Adani Power shares have risen 38 percent this year, while Torrent is up 40 percent. The benchmark Mumbai Stock Exchange Sensitive Index of 30 companies is up almost 14 percent.

Power Plant

Spread over 310 acres, the Noida zone’s rows of white, two- story buildings bustle with workers loading and unloading trucks with steel pipes, cement, electrical equipment and other materials. The zone has its own power plant, bus network, mail center, banks and automatic teller machines. Proposed additions include a second generator and a six-lane highway to Delhi.

“The biggest benefit is that this is designated as foreign territory,” said Optic Electronic’s Singh, who invested 100 million rupees to start his factory in unit 4C and is planning to expand. “I can do business better in here since it is exempt from local laws.”

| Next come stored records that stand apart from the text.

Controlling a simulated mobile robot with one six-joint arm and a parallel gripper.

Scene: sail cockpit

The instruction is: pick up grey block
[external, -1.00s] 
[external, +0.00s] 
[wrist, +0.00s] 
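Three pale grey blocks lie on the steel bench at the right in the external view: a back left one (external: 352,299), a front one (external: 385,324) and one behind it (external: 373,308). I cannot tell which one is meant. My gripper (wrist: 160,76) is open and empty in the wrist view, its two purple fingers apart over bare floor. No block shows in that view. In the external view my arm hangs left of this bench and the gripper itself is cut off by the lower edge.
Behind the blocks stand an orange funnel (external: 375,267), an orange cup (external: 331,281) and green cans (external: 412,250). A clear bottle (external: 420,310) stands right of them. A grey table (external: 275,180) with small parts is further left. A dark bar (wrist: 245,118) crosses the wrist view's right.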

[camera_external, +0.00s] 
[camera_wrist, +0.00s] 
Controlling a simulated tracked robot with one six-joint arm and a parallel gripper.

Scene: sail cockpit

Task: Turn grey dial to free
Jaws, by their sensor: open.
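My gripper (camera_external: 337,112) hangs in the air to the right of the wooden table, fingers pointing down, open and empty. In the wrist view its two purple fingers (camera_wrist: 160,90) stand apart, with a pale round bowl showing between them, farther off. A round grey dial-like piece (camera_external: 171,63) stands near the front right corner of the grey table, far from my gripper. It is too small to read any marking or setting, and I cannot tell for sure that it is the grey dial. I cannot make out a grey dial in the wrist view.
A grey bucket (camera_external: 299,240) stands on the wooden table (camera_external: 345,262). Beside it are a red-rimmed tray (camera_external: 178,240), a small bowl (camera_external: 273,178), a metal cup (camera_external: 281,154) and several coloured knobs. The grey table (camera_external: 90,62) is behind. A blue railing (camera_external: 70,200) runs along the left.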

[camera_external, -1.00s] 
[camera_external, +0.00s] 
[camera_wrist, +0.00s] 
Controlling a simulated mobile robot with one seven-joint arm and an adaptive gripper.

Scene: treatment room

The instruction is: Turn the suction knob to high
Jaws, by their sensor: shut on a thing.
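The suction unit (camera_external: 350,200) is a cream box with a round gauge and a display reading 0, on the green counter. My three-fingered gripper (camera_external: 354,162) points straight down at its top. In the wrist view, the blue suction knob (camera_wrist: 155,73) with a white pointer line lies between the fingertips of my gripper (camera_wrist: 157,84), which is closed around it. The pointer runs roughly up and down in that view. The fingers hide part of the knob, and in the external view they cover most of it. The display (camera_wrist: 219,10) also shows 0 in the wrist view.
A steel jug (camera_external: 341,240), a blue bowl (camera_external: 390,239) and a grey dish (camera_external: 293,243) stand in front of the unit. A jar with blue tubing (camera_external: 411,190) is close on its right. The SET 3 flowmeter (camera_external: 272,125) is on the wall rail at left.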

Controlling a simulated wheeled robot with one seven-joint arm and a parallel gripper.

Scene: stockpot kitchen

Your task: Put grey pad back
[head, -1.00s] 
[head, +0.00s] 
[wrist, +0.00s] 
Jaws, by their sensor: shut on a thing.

Companies, including Gitanjali Gems Ltd., India’s biggest jewelry retailer, have benefitted.

“Our exports have risen after we moved some of our production to a special economic zone,” said Chairman Mehul Choksi. Overseas sales have grown between 40 percent and 50 percent, he said, without citing a time period. Gitanjali Gems shares have almost tripled in the past 6 months.

Export Battle

India’s push to build up exports may exacerbate a battle between nations from Brazil to South Korea that are trying to raise their own exports to lift economies after the global slump. Brazilian Finance Minister Guido Mantega said in September that a “currency war” had begun as nations tried to cheapen exchange rates to boost exports.

Brazil, South Korea, Turkey, South Africa and Russia are among nations that have their own economic zones, according to the World Bank.

“As these zones take off and Indian exports become more competitive, countries which rely on exports to drive economic growth will have a tough time,” said Anubhuti Sahay, an economist at Standard Chartered Plc in Mumbai.

India’s biggest zone by exports, the Santa Cruz Electronics Export Processing Zone, covers 100 acres and produced shipments worth $4 billion in the fiscal year to March 31, 2009. China’s largest SEZ by area is the southern island of Hainan, spread over 13,100 square miles.

Chinese Scale

“The difference between Indian and Chinese SEZs is one of scale,” said Rajesh Mohan Joshi, who teaches economics at the New Delhi-based Indian Institute of Foreign Trade.

China now has seven economic zones and another 100 smaller state and high-tech industrial parks. Shenzhen boasts some of China’s largest companies, including Huawei Technologies Co., the nation’s biggest maker of telephone-network equipment.

India’s zones are hindered by difficulty in buying land, said N. R. Bhanumurthy, an economist at the Institute of Public Finance and Policy in New Delhi.

“Unless the government resolves the issue of acquiring land, India will struggle to match the manufacturing prowess of China,” he said.

Singh’s government is backing a land acquisition bill that may be debated in parliament in the session scheduled to end Dec. 13. By guaranteeing market prices for seized land and helping resettle displaced residents, the government is trying to reduce disputes that have blocked companies from expanding.

Fatal Clashes

India suspended its SEZ program in December 2006 after farmers protested what they said were cheap prices paid for their land. Clashes in March 2007 left 14 dead in West Bengal state. The government restarted the system in April 2007 after prescribing a ceiling on size -- 12,355 acres -- and forbidding state administrations to take land by force.

More export zones are springing up in India.

Indiabulls Industrial Infrastructure Ltd., a unit of India’s sixth-biggest developer by market value, plans to complete a 2,500-acre zone in Nasik, western India, by March 2011. Sri City Special Economic Zone, 34 miles outside the southern Indian city of Chennai, held road shows in Malaysia, Australia, Japan and Taiwan to attract investors. Ravindra Sannareddy, managing director of Sri City, said he expects to attract 80 billion rupees in the next three to five years.

“Special economic zones offer unexplored opportunities,” said Vinay Sharma, who quit his job in 2008 as vice president of Mumbai-based Reliance Industries Ltd., owner of the world’s largest oil refinery, to set up a warehouse for oil and gas companies in Visakhapatnam SEZ on India’s east coast. “It is the unique set of services they offer that make them attractive.”